Moderate results for banks
Norwegian banks’ pre-tax profit amounted to NOK 10.5 billion in the 1st quarter of 2016; a slight decline compared to the same quarter in 2015. The moderate result stemmed from lower net value changes and moderate growth in net interest income.
March 2015 | March 2016 | Percentage change | |
---|---|---|---|
Banks | |||
Total assets | 4 700 795 | 4 827 705 | 2.70 |
Net interest income | 15 145 | 16 921 | 11.73 |
Loss on loans | 856 | 1 970 | 130.14 |
Pre-tax profit | 11 682 | 10 490 | -10.20 |
Mortgage companies | |||
Total assets | 1 967 264 | 2 010 424 | 2.19 |
Net interest income | 4 723 | 3 775 | -20.07 |
Loss on loans | -5 | 60 | -1 300.00 |
Pre-tax profit | 4 312 | 2 950 | -31.59 |
Norwegian banks’ profit before tax as a share of average total assets was 0.22 per cent in the 1st quarter of 2016; a decrease from 0.25 per cent in the same quarter last year.

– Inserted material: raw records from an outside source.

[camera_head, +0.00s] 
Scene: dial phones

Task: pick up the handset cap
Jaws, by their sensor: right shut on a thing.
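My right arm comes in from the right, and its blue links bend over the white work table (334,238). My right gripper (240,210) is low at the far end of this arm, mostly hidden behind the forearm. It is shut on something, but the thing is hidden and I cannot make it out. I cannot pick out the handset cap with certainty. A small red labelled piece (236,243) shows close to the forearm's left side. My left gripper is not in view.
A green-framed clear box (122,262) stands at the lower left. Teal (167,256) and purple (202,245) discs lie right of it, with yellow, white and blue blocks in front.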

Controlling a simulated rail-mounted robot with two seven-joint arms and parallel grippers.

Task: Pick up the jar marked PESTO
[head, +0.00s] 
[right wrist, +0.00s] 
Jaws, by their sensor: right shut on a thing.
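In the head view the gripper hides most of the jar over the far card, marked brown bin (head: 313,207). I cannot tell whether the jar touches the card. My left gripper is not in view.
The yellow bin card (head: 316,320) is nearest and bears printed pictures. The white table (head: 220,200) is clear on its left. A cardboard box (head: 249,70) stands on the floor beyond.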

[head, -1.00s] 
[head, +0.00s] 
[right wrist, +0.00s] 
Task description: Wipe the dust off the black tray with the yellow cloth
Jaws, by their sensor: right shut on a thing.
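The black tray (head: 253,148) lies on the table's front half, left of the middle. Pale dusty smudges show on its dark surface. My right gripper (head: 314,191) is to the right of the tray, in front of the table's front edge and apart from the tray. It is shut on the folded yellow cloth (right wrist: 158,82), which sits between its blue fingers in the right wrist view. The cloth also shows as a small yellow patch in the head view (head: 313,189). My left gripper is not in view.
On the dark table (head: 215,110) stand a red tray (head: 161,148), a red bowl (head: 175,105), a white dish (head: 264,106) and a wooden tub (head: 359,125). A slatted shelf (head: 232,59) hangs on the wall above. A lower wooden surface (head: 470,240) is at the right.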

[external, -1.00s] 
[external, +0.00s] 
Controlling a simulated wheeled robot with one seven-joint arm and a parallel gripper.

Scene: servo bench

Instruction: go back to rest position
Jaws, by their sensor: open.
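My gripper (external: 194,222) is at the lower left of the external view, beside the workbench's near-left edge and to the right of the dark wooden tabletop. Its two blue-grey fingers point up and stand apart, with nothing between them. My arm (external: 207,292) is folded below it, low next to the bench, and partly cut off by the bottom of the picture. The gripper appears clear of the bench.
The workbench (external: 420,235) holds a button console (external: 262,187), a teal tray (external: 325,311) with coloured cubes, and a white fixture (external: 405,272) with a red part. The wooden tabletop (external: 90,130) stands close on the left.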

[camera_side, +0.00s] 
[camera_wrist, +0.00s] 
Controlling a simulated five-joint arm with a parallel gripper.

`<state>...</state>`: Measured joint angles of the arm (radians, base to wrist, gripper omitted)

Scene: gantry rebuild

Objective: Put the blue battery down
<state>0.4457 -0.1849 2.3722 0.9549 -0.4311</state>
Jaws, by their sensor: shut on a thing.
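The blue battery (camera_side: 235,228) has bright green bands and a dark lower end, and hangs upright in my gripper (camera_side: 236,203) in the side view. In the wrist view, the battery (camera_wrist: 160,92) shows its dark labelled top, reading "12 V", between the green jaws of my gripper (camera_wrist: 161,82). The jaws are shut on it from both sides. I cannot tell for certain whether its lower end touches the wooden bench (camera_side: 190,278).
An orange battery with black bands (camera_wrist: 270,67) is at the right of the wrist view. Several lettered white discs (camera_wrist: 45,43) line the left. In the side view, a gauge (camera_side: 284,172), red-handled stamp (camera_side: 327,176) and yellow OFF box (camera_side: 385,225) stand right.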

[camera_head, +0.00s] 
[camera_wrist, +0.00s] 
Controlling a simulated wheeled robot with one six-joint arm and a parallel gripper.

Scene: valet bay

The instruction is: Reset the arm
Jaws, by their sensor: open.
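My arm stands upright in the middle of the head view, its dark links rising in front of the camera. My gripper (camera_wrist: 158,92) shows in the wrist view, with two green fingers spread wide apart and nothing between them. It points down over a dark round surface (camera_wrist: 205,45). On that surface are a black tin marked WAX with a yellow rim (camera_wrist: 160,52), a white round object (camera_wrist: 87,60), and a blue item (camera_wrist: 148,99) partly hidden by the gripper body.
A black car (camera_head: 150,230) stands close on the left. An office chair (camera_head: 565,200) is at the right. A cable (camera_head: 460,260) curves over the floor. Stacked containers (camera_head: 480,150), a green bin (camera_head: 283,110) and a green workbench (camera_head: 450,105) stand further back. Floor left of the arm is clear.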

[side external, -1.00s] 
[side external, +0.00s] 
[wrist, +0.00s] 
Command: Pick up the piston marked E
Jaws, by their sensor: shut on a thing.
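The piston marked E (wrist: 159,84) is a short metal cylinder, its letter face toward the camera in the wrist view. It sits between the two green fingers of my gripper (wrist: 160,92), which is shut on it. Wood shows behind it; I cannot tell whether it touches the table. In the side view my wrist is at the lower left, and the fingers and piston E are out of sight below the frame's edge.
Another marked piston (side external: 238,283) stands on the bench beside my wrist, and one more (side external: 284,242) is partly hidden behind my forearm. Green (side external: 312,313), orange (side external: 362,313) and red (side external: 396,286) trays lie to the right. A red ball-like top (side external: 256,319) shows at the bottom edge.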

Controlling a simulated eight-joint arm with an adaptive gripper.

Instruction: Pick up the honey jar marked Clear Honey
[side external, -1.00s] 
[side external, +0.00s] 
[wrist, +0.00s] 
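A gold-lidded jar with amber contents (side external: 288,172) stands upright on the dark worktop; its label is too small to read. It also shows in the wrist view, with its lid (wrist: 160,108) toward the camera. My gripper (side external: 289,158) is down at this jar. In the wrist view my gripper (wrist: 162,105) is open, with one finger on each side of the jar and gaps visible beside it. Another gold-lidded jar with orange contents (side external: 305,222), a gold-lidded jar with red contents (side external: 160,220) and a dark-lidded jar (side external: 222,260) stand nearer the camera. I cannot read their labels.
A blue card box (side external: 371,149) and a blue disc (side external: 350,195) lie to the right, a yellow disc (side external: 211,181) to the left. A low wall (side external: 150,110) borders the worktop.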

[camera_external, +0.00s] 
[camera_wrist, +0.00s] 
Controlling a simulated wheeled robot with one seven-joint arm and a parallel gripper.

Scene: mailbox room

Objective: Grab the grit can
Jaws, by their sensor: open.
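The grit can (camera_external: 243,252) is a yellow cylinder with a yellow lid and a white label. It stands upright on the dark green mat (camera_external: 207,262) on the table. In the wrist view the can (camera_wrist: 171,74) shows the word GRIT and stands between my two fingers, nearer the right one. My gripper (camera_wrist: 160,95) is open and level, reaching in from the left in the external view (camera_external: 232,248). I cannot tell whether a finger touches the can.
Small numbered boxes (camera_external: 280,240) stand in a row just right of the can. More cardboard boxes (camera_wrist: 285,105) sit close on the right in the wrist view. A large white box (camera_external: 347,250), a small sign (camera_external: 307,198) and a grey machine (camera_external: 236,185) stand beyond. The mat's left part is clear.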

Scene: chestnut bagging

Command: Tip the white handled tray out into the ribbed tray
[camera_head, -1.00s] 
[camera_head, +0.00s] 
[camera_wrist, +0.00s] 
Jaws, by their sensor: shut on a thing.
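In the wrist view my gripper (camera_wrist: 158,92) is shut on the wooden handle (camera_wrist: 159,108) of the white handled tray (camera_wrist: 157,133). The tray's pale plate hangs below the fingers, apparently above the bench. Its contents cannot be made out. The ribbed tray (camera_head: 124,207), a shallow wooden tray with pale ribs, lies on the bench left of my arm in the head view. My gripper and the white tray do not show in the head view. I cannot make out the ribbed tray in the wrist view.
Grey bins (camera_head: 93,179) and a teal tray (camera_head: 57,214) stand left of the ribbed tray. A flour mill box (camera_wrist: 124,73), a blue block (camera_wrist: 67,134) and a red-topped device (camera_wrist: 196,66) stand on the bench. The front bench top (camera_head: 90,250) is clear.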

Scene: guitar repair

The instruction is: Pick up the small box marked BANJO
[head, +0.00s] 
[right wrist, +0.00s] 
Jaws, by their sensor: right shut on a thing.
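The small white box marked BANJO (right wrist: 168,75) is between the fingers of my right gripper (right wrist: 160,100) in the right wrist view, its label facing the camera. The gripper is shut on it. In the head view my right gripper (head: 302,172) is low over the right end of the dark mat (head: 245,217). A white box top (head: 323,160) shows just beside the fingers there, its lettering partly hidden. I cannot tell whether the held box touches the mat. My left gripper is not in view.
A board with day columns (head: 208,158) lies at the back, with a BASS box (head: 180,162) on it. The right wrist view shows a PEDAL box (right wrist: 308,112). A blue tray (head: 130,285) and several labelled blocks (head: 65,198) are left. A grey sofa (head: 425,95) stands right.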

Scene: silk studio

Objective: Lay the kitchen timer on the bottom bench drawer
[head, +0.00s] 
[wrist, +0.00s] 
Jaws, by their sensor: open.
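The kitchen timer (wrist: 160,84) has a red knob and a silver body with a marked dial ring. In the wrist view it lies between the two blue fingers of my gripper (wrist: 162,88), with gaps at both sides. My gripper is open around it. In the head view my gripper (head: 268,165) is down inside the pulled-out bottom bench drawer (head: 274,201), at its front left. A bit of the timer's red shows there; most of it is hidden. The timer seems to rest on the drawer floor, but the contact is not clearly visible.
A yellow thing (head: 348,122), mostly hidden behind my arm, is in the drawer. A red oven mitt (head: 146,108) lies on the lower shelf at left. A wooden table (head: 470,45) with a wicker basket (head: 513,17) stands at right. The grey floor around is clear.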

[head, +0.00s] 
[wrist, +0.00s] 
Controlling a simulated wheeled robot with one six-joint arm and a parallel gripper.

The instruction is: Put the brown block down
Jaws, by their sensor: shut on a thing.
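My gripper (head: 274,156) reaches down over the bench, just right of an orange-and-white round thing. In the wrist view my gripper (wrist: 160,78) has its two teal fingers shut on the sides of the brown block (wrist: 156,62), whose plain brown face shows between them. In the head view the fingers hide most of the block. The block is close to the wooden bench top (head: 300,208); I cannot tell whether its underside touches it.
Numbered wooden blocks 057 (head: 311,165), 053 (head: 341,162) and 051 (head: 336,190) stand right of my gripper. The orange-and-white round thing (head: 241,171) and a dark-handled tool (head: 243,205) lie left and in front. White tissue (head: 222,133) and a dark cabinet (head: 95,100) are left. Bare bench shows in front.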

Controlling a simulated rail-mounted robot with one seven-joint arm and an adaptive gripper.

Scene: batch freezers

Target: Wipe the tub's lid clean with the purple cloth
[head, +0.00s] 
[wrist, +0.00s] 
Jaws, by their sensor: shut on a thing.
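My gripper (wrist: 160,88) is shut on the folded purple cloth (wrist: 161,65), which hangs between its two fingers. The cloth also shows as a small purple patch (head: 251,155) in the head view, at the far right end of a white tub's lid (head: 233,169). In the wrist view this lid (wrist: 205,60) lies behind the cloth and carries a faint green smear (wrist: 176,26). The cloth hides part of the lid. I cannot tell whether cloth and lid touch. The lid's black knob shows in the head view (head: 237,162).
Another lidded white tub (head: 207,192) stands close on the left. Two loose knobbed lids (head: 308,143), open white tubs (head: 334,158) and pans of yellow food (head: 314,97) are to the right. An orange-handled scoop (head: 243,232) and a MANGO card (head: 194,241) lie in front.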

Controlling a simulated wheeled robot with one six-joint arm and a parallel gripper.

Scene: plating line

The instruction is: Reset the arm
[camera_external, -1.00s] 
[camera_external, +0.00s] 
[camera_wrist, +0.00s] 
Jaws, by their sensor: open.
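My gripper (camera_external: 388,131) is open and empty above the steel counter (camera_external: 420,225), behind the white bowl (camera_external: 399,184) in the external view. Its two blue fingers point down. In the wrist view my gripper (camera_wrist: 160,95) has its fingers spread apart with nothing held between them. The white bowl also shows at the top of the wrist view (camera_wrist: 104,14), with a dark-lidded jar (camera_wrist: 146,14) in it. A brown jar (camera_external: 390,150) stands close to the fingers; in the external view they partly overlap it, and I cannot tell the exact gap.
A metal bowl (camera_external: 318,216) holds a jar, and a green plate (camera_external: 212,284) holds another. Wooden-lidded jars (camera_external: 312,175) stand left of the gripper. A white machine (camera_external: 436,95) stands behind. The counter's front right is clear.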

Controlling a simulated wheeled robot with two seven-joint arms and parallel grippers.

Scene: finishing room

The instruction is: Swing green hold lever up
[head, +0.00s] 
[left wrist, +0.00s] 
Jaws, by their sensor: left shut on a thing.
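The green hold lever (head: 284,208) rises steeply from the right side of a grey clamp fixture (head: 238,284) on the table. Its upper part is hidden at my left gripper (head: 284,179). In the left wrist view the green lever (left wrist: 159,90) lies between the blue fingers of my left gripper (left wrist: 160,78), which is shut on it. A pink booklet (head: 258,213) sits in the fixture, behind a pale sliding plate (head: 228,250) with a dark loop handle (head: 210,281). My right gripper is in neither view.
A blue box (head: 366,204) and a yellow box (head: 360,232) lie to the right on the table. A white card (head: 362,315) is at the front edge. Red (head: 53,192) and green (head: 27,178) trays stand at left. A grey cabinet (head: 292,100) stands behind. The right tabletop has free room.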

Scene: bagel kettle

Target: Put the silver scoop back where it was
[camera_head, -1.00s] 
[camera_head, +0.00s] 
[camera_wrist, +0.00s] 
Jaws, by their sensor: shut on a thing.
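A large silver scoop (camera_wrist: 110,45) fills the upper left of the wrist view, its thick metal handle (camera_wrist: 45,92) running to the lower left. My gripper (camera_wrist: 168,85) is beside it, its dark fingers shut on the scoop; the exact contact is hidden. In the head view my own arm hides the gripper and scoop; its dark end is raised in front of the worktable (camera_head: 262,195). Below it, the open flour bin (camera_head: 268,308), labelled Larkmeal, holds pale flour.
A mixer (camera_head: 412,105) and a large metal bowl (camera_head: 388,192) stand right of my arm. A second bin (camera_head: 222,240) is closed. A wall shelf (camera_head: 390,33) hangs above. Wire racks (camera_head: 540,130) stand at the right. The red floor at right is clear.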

Increased net interest income
In the 1st quarter of 2016, the banks’ net interest income amounted to NOK 16.9 billion. This is NOK 1.8 billion higher than in the same quarter the previous year. Net interest income as a share of average total assets was 0.35 per cent in the 1st quarter this year.
Lower net gains and moderate loan losses
The banks' total net change in value and net gains on securities, currency and other financial instruments was NOK 0.5 billion in the 1st quarter of 2016; a decrease of NOK 1.1 billion compared to the same quarter last year. In the 1st quarter of 2016, the loan losses were NOK 2 billion; an increase of NOK 1.1 billion from the same quarter last year. As a share of total assets, the bank’s loss on loans in the 1st quarter this year was 0.04 per cent.
Larger share of claims on customers and stable share of funding
At the end of the 1st quarter of 2016, loans to and claims on customers were 55.6 per cent of the banks’ total assets. Compared to the end of March 2015, this share has increased by 1.9 percentage points. Loans to and claims on credit institutions as a share of total assets decreased by 2.3 percentage points in the same period.
Norwegian banks are mostly funded by deposits and certificates and bonds. Deposits constitute the largest source of funding, with a share of 65.6 per cent of total assets by the end of the 1st quarter of 2016, while the certificates and bonds’ share of total assets was 14.1 per cent. Compared to the end of the 1st quarter of 2015, the deposits’ share of total assets fell by 1.8 percentage points, while the bonds’ share increased by 0.2 percentage points.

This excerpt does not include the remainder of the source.